> Work to complete
Omit all images, then return the remaining material exactly as it stands.
---------- Given material
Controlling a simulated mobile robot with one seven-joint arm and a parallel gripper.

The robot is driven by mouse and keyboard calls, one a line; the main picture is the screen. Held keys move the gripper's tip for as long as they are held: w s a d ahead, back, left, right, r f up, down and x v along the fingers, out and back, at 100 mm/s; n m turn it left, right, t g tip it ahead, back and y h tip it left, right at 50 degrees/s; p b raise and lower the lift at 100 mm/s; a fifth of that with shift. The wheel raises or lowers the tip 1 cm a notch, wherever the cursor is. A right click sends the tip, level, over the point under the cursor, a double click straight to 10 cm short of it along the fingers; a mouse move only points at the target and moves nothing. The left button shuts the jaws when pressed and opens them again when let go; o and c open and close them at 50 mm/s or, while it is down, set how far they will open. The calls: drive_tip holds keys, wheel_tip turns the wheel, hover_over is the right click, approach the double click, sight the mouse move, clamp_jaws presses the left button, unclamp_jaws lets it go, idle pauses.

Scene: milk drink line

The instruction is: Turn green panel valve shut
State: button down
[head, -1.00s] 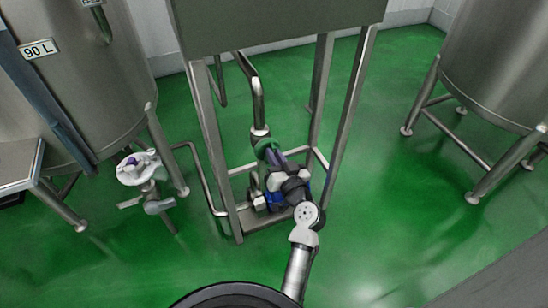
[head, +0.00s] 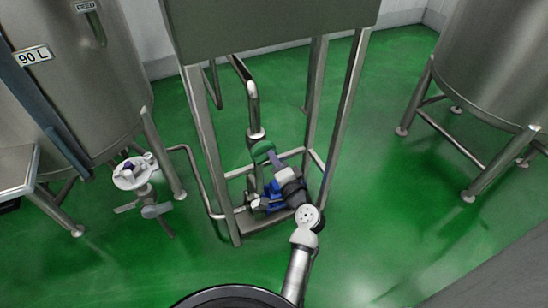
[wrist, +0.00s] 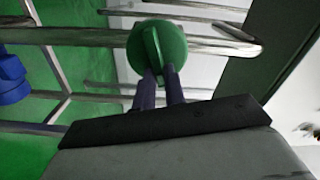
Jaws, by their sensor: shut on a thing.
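The green panel valve (head: 262,150) is a round green knob on the steel pipe under the panel. In the wrist view the green valve (wrist: 157,47) shows as a disc with a raised ridge across it. My gripper (head: 272,156) reaches up to the valve from the front right. In the wrist view my gripper's two fingers (wrist: 161,78) are close together at the lower edge of the knob, shut on its ridge. The fingertips are partly hidden by the ridge.
The panel (head: 270,30) stands on a steel frame whose legs flank my arm. A blue pump part (head: 272,190) sits low beside my arm. The 90 L tank (head: 75,85) is at left, with a white-topped fitting (head: 132,172). Another tank (head: 495,65) is at right. Green floor between is clear.

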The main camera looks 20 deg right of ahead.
--------------------
> The completed task
Controlling a simulated mobile robot with one seven-joint arm and a parallel gripper.

The robot is driven by mouse and keyboard calls, one a line; the main picture is the screen. Held keys move the gripper's tip for as long as they are held: w s a d ahead, back, left, right, r f up, down and x v along the fingers, out and back, at 100 mm/s; n m turn it left, right, t g tip it ahead, back and y h tip it left, right at 50 degrees/s; p b raise and lower the lift at 100 mm/s; a fifth of that with shift. The wheel raises or lowers the tip 1 cm a notch, wherever the cursor is. A right click sends the tip, level, over the point under the cursor, a double click straight to 10 cm short of it along the fingers; a mouse move only points at the target and moves nothing. The left button shuts the jaws when pressed and opens them again when let go; o and c open and close them at 50 mm/s or, while it is down, set how far they will open. The calls: drive_tip holds keys, wheel_tip turns the wheel, hover_over is the right click, approach the double click, sight the mouse move, clamp_jaws presses the left button, unclamp_jaws lets it go, idle pauses.

Scene: milk drink line

The instruction is: Turn green panel valve shut
State: button down
[head, -1.00s] 
[head, +0.00s] 
[wrist, +0.00s] 
Jaws, by their sensor: shut on a thing.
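The green panel valve (head: 262,150) is a round green knob on the steel pipe under the panel. In the wrist view the green valve (wrist: 157,47) shows as a disc with a raised ridge across it. My gripper (head: 272,156) reaches up to the valve from the front right. In the wrist view my gripper's two fingers (wrist: 161,78) are close together at the lower edge of the knob, shut on its ridge. The fingertips are partly hidden by the ridge.
The panel (head: 270,30) stands on a steel frame whose legs flank my arm. A blue pump part (head: 272,190) sits low beside my arm. The 90 L tank (head: 75,85) is at left, with a white-topped fitting (head: 132,172). Another tank (head: 495,65) is at right. Green floor between is clear.

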The main camera looks 20 deg right of ahead.

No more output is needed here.